An EF lens is made to project and image circle into the camera large enough for a full frame image sensor. An APS-C sensor is smaller than a full frame sensor. The image circle is much larger than the APS-C sensor, which only sees, just the center portion of the image circle projected into the camera.
Because an APS-C sensor only sees just the center of the image, this is what creates the “cropping” that you hear people talk about. It is as if you cropped an image in post processing, except now the cropping is a result of the smaller sensor.
An EF-S lens is designed to project a smaller image circle, which is just the right size for an APS-C sensor, but is also far too small for a full frame sensor.

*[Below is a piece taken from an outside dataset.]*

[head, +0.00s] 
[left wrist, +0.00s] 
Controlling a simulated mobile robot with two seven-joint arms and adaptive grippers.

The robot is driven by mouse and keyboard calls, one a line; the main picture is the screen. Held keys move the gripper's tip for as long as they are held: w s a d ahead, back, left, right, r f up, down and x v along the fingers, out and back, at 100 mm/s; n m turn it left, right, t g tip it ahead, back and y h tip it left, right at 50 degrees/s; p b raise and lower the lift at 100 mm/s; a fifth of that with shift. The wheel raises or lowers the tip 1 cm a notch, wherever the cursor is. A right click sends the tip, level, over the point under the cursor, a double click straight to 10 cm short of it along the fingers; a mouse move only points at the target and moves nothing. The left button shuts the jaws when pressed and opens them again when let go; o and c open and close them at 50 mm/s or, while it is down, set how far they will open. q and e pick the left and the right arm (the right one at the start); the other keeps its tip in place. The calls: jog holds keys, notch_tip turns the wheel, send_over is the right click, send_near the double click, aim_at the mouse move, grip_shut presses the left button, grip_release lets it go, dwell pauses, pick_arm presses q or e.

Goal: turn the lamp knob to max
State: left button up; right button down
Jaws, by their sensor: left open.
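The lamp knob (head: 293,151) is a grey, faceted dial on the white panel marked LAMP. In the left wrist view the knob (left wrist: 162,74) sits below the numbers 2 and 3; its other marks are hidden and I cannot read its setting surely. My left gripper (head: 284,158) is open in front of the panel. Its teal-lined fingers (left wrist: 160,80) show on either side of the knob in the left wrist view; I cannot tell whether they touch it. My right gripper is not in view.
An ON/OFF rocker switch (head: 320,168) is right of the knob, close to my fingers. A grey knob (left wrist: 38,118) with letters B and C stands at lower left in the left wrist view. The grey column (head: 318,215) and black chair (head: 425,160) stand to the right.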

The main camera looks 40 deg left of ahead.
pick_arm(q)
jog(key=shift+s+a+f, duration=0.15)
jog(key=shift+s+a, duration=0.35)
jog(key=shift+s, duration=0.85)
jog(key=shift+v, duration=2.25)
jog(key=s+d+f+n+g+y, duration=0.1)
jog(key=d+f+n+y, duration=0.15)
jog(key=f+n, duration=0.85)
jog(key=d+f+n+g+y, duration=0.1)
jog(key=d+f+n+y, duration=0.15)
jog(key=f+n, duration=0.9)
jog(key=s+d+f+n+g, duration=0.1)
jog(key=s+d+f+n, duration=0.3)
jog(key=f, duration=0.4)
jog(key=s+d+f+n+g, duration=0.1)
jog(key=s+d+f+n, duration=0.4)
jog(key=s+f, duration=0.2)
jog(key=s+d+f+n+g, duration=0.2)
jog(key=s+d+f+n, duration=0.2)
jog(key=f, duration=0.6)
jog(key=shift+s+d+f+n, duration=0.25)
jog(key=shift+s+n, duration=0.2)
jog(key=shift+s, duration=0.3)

A full frame sensor would capture a circular image, because the image circle projected by an EF-S lens is not large enough to fully cover a full frame sensor.
An EF-S lens is not a good match for a large full frame image sensor. This is why EF-S lens mounts are made slightly differently so that they cannot properly mount on a full frame, EF mount camera body.
09-21-2018 07:57 PM
Besides the image circle, for an EF-S lens the focus plane can be closer to the lens which also makes it easier on the lens designer.
09-22-2018 10:11 AM
"People are what confused to matter."
See what I mean? Everybody thinks a 'lens' is a black tube with some glass inside. However, any convex piece of glass has a FL. That is a lens! The FL is determined when parallel light rays come to a focus point. In other words it is the distance between the lens, a convex piece of glass, and the sensor of the camera when the subject is in focus, It also has an f-ratio.
The only differences between EF and EF-S lenses is superficial. The EF-S lenses sit deeper or farther inside the camera body when connected. EF-S, the S stands for short back focus, because there is less space between the lens and the sensor.